Entries shown
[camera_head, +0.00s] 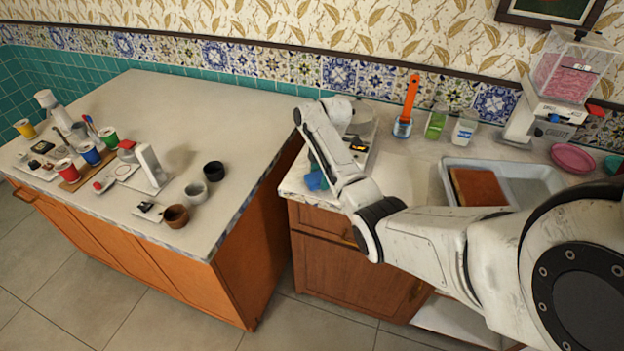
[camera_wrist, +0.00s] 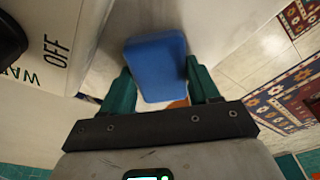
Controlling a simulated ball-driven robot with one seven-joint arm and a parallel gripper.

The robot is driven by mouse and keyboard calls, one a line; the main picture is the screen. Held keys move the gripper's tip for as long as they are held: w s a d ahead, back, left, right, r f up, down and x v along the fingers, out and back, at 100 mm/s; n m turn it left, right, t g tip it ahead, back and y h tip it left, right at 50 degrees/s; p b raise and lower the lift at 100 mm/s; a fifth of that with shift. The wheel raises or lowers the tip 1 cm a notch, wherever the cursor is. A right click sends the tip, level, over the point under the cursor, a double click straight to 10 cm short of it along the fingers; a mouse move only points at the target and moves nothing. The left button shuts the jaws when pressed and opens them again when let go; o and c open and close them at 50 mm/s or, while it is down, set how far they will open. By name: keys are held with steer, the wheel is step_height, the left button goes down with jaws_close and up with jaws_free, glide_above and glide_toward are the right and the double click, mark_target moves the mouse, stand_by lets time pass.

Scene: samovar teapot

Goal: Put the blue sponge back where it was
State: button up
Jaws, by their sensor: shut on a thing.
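The blue sponge (camera_wrist: 157,68) is between the two teal fingers of my gripper (camera_wrist: 159,76) in the wrist view. The fingers are shut on its two sides. In the head view the blue sponge (camera_head: 314,181) shows as a small patch at the left front corner of the right counter, beside my arm. My gripper there is mostly hidden by the arm. I cannot tell whether the sponge touches the counter.
A white appliance (camera_wrist: 60,45) marked "OFF" is close by in the wrist view. The right counter holds an orange-handled tool (camera_head: 408,105), a green-filled glass (camera_head: 436,124) and a tray (camera_head: 525,170). A gap separates it from the left counter (camera_head: 200,100), crowded with cups.

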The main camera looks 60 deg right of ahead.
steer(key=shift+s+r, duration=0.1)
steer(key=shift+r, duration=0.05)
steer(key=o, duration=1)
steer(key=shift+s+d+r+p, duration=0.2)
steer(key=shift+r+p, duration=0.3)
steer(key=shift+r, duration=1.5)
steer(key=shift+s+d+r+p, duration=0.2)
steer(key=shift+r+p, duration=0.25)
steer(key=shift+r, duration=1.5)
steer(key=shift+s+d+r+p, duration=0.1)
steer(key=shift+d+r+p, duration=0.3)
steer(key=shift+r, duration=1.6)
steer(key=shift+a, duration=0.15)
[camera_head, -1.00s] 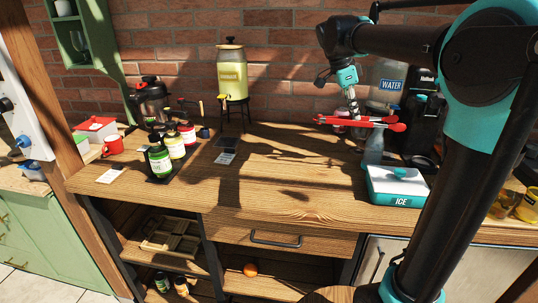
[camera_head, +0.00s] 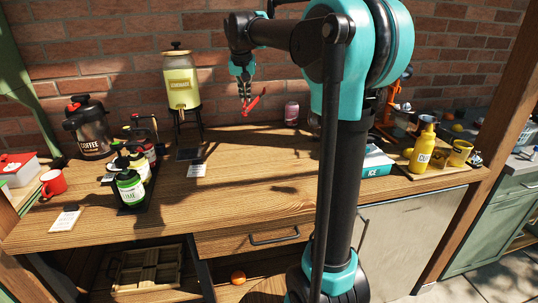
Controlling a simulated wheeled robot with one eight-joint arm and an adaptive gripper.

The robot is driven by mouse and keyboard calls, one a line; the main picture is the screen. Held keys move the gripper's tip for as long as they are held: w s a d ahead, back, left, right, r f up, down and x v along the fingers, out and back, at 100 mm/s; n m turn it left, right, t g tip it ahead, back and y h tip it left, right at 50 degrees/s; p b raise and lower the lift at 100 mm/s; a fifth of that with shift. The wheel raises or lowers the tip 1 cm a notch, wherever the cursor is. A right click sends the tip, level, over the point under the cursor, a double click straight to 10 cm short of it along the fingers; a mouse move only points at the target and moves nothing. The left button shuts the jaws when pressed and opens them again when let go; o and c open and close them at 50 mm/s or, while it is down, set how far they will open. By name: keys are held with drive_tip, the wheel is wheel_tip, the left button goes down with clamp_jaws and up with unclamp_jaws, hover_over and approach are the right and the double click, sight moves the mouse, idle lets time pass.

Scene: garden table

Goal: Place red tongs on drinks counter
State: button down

Given problem
Quote only the lines from the line containing "idle lets time pass." through the end of the entries, keeping the first and the last.

Result
The robot is driven by mouse and keyboard calls, one a line; the main picture is the screen. Held keys move the gripper's tip for as long as they are held: w s a d ahead, back, left, right, r f up, down and x v along the fingers, out and back, at 100 mm/s; n m turn it left, right, t g tip it ahead, back and y h tip it left, right at 50 degrees/s; p b raise and lower the lift at 100 mm/s; a fifth of that with shift. The wheel raises or lowers the tip 1 cm a notch, wherever the cursor is. A right click sends the tip, level, over the point under the cursor, a double click straight to 10 cm short of it along the fingers; a mouse move only points at the target and moves nothing. The left button shuts the jaws when pressed and opens them again when let go; o and c open and close them at 50 mm/s or, while it is down, set how far they will open. By name: keys are held with drive_tip, the wheel is wheel_tip, the left button goes down with clamp_jaws and up with unclamp_jaws, hover_over and approach are the right and the double click, sight moves the mouse, idle lets time pass.

Scene: garden table

Goal: Place red tongs on drinks counter
State: button down

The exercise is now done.